#### WHAT YOU NEED TO DO
Copy every line that mentions the word "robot".

#### PROVIDED DATA
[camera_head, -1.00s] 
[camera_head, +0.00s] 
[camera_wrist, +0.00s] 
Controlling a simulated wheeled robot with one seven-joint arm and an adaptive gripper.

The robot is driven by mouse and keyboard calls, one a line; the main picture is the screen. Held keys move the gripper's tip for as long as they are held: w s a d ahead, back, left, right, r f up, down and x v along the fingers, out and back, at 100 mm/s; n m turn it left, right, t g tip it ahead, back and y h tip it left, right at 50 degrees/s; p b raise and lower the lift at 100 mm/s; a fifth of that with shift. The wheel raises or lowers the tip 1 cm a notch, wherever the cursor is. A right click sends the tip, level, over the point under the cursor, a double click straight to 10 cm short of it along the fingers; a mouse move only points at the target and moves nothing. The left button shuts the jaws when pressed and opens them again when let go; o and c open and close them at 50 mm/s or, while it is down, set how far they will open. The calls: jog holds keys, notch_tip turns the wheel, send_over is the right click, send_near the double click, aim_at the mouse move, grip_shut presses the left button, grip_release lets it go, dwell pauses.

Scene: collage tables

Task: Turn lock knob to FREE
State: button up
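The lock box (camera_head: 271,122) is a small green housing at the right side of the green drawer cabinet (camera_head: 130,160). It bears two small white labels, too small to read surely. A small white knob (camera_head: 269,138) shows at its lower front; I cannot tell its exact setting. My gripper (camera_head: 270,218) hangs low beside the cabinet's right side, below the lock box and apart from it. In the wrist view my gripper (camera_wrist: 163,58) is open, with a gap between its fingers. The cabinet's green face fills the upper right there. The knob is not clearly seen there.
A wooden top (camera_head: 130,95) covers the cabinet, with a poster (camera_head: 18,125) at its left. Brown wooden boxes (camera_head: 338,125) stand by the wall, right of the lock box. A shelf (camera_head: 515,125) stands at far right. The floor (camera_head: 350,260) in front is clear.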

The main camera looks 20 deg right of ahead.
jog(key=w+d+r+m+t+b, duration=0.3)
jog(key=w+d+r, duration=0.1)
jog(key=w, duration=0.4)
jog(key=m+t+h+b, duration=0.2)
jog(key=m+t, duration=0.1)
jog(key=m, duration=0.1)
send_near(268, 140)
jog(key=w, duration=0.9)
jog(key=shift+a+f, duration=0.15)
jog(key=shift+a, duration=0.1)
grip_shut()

#### OUTPUT BELOW
Controlling a simulated wheeled robot with one seven-joint arm and an adaptive gripper.
The robot is driven by mouse and keyboard calls, one a line; the main picture is the screen. Held keys move the gripper's tip for as long as they are held: w s a d ahead, back, left, right, r f up, down and x v along the fingers, out and back, at 100 mm/s; n m turn it left, right, t g tip it ahead, back and y h tip it left, right at 50 degrees/s; p b raise and lower the lift at 100 mm/s; a fifth of that with shift. The wheel raises or lowers the tip 1 cm a notch, wherever the cursor is. A right click sends the tip, level, over the point under the cursor, a double click straight to 10 cm short of it along the fingers; a mouse move only points at the target and moves nothing. The left button shuts the jaws when pressed and opens them again when let go; o and c open and close them at 50 mm/s or, while it is down, set how far they will open. The calls: jog holds keys, notch_tip turns the wheel, send_over is the right click, send_near the double click, aim_at the mouse move, grip_shut presses the left button, grip_release lets it go, dwell pauses.

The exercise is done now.